Two roles played by Daniel Henshall as Bunting and Richard Green as the neighbourhood transvestite, yes, they had track records and legitimate acting credits, but just a quick search on IMDB for the rest of cast and what turns up is pretty much nothing.
People were recruited largely from residents of the area where the film is set and shot – Smithfiled Plains and Davoren Park – just a few miles from where the real events took place – casting scouts even hung out at a local shopping mall, approaching people who they felt “looked the part”.

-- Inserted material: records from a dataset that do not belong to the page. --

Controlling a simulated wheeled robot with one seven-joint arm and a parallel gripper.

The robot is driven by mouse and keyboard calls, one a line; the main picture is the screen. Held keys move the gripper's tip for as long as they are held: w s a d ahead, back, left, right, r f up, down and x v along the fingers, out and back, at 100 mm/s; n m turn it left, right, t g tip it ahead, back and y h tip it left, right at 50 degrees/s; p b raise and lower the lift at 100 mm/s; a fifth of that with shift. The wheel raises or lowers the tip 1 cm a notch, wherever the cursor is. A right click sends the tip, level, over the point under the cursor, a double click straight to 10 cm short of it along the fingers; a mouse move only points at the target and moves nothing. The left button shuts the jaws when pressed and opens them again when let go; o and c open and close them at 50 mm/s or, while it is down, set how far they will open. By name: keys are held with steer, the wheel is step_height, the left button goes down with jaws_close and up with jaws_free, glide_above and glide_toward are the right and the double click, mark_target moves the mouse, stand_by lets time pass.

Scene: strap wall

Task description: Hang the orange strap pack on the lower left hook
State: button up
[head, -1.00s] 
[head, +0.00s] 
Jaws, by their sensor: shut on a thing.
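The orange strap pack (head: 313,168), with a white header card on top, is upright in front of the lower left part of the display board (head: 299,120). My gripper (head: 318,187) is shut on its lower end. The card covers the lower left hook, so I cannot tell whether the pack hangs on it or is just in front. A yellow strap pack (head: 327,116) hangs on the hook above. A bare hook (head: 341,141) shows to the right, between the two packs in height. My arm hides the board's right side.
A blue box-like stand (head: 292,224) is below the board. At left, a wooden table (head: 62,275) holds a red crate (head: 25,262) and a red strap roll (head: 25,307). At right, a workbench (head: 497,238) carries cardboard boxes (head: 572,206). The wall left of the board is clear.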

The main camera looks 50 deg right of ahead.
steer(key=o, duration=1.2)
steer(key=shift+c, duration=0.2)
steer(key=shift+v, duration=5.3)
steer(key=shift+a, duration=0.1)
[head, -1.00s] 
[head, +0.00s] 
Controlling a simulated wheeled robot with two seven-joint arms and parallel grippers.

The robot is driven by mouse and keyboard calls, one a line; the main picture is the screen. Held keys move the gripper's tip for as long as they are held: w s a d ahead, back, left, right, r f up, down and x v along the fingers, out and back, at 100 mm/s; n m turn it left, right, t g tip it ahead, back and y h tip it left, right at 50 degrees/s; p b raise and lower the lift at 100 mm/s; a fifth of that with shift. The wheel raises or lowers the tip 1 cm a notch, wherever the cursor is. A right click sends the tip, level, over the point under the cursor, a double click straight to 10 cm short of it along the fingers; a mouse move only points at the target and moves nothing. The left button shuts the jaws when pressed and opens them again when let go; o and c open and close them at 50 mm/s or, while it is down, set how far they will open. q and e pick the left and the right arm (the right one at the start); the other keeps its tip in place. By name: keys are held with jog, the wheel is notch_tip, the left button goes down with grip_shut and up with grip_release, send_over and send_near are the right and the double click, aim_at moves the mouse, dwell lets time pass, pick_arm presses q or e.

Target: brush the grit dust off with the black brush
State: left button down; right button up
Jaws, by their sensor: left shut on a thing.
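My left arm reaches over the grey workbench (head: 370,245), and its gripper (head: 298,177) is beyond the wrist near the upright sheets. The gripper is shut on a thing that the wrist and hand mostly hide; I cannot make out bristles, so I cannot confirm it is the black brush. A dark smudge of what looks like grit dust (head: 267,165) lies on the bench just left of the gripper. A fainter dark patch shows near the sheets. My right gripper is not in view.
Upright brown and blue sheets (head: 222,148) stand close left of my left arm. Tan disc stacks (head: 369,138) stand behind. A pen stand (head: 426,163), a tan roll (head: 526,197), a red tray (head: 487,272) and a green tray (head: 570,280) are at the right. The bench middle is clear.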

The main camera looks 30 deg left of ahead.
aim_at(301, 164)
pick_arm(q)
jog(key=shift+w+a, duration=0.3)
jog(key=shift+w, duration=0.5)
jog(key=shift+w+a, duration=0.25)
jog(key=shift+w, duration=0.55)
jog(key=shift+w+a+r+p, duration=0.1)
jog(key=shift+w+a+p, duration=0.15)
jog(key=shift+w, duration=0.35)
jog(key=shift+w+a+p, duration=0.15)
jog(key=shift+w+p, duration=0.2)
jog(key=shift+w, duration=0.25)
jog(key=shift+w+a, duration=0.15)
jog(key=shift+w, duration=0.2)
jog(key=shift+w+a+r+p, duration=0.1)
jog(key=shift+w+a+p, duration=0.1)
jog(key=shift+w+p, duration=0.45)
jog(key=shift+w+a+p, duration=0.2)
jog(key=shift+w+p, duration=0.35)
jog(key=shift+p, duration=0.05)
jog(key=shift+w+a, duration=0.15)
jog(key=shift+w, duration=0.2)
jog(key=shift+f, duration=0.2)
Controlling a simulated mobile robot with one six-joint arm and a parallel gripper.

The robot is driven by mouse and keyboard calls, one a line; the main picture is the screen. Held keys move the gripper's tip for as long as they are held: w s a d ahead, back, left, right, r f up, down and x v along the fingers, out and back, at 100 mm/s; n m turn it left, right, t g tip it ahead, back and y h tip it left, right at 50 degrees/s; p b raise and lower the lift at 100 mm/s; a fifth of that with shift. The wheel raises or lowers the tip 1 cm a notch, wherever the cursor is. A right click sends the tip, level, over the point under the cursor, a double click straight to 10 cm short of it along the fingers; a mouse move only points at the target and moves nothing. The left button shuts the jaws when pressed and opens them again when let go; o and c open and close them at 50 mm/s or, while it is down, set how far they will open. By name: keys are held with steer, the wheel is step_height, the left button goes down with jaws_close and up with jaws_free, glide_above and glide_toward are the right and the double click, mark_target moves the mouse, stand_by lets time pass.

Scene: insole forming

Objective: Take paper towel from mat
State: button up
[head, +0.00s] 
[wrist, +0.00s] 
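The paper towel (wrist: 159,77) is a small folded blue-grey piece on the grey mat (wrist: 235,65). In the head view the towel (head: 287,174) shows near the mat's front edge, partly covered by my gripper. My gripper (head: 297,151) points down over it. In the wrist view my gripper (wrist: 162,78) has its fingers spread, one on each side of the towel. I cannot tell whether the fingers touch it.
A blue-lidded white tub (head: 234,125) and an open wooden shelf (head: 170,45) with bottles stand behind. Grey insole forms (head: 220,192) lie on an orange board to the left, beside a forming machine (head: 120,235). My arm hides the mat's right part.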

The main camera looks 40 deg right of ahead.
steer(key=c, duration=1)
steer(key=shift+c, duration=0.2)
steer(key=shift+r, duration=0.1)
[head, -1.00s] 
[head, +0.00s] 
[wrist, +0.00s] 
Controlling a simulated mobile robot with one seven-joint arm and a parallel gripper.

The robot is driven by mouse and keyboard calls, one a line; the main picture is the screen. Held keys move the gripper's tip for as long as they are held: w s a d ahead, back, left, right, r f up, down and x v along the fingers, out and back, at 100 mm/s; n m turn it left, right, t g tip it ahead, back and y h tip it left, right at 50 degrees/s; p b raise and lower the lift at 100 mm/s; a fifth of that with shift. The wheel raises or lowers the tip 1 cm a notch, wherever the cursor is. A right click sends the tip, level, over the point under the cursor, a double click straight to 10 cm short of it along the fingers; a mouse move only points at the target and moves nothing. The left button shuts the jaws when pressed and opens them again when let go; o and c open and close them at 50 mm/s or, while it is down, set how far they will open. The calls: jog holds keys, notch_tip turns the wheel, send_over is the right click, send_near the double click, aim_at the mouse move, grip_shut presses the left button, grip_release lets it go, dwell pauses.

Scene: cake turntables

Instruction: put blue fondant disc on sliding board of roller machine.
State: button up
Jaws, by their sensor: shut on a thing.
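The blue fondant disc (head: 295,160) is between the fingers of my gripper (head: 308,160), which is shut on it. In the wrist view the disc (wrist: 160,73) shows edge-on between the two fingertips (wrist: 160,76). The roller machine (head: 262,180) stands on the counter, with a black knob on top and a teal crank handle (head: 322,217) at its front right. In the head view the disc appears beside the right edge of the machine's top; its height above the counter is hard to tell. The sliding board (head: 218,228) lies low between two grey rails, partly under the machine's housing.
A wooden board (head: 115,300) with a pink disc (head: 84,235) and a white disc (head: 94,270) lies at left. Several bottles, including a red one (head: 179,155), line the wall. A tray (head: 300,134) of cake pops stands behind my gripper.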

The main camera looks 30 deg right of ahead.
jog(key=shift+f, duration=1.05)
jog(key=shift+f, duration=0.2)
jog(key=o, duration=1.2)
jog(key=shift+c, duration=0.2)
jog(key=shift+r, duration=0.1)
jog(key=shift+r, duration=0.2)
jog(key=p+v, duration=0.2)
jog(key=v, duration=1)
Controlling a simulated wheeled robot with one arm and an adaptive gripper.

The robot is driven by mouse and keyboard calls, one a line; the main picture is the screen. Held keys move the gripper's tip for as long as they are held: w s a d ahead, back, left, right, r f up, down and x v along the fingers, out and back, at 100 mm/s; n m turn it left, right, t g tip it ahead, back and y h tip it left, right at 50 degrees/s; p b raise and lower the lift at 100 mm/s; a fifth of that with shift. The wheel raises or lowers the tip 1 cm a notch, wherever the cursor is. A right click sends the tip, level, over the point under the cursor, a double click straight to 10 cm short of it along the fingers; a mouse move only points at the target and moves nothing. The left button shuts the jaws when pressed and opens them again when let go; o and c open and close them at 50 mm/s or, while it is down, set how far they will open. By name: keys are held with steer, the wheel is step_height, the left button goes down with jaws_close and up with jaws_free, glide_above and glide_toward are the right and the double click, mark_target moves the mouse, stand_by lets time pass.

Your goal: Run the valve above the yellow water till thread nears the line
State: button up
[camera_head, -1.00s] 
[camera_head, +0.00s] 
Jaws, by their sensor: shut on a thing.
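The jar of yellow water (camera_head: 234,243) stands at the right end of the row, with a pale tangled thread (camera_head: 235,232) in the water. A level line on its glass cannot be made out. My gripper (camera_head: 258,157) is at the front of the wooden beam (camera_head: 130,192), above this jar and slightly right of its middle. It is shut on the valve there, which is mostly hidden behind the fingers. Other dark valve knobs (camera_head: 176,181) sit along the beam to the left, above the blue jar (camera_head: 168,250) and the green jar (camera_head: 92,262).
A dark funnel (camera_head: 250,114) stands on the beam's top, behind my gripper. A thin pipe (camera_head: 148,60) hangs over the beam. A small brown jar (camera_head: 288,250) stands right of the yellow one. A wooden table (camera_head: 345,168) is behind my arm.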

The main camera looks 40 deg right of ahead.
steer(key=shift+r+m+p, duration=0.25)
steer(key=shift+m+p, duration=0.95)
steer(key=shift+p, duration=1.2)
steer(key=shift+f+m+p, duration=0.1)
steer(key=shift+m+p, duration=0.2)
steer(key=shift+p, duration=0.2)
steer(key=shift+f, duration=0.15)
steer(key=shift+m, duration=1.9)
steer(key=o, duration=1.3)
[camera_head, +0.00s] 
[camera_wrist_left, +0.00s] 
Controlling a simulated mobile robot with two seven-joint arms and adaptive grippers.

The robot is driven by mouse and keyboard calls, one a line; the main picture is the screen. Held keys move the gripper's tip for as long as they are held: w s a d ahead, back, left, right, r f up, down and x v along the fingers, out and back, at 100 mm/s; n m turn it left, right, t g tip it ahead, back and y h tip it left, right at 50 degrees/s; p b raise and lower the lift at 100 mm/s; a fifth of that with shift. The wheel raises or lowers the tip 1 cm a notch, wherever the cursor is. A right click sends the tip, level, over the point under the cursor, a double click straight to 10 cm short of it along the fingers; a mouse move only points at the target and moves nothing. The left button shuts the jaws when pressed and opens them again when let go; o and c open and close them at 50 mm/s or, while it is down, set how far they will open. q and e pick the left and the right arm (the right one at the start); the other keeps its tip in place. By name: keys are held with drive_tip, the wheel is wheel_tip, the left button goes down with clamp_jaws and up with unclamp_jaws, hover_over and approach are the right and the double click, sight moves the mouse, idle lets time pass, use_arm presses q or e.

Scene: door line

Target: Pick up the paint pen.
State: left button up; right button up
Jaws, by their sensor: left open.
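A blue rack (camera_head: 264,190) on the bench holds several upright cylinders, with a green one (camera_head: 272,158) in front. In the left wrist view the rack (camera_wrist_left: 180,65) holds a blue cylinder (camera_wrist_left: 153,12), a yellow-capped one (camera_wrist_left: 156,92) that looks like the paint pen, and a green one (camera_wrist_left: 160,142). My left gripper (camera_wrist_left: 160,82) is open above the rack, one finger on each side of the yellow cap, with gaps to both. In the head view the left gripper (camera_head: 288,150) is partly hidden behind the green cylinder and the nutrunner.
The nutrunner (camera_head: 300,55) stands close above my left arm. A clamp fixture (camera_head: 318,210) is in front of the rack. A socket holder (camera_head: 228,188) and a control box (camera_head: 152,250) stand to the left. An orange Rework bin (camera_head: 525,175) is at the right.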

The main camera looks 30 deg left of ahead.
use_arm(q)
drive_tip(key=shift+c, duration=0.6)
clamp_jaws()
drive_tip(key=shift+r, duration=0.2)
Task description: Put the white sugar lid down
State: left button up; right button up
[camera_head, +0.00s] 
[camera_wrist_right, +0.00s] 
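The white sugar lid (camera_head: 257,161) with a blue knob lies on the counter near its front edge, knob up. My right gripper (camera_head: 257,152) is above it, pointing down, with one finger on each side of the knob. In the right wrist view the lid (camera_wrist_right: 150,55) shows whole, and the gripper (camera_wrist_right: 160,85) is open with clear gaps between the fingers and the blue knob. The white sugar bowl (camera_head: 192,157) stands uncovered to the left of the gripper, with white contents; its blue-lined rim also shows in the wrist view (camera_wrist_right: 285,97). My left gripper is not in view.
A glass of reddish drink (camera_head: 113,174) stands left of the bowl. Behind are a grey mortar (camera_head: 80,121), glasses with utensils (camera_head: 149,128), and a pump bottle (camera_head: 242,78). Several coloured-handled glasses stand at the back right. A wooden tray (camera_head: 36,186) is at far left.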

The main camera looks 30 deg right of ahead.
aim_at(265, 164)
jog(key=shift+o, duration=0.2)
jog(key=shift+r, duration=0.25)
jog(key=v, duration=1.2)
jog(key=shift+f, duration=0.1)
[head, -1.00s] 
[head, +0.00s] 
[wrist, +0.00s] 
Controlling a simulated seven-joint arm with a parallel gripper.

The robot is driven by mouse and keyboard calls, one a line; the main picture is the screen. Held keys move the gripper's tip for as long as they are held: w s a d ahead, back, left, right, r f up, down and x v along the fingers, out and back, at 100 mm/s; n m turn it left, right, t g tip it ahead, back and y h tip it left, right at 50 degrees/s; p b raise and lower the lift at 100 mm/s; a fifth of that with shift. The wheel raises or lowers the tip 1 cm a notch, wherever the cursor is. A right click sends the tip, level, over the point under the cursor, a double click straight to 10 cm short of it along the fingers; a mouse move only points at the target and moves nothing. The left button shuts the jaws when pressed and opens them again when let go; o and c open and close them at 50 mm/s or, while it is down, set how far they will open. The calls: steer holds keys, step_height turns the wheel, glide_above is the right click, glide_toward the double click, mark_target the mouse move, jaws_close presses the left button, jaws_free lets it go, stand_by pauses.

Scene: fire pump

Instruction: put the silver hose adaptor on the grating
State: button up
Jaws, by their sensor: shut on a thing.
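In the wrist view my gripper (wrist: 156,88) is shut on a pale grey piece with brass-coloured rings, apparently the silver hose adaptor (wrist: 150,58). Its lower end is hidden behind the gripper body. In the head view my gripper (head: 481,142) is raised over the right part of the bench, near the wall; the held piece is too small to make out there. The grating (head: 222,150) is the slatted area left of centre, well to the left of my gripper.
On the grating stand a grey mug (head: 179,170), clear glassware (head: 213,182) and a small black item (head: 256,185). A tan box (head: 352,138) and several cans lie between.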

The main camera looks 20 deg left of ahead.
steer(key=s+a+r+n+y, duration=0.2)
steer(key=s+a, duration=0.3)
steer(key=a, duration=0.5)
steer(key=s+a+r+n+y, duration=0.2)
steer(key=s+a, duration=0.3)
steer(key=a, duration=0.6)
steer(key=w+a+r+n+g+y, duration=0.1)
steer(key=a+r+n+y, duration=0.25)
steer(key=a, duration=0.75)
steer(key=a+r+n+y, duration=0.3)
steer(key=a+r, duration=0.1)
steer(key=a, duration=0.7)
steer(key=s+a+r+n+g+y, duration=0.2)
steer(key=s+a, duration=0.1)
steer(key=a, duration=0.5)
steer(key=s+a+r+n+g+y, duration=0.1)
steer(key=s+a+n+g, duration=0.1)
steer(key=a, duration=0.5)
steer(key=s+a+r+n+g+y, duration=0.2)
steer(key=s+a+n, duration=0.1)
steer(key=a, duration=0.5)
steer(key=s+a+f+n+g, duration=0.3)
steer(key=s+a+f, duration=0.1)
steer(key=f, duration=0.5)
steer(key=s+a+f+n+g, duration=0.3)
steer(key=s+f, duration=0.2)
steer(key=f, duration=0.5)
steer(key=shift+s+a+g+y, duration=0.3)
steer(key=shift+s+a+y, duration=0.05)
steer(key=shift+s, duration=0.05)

As a result the film has a deep feeling of urban realism, as much for the faces as the places, especially in the minor roles, the village folk of the ensemble – you can see a deep level of their relationships and attitudes and interactions towards each other their physicality is completely different to the way actors might play at being these people – it’s in the way they walk, their presence in a room, their interactions with each other – it’s incredibly subtle, organic stuff but I believe it is there and it is captured by the camera.
SNOWTOWN is not a film of tidy dramatic packages – there are loose ends, there are questions left hanging, there are relationships between characters that are not fully explained, “Where does the young guy with the dark hair fit in?”, “So is she the wife of the other fella?”, and “Wouldn’t someone, anyone have objected to that given they all knew what was happening?”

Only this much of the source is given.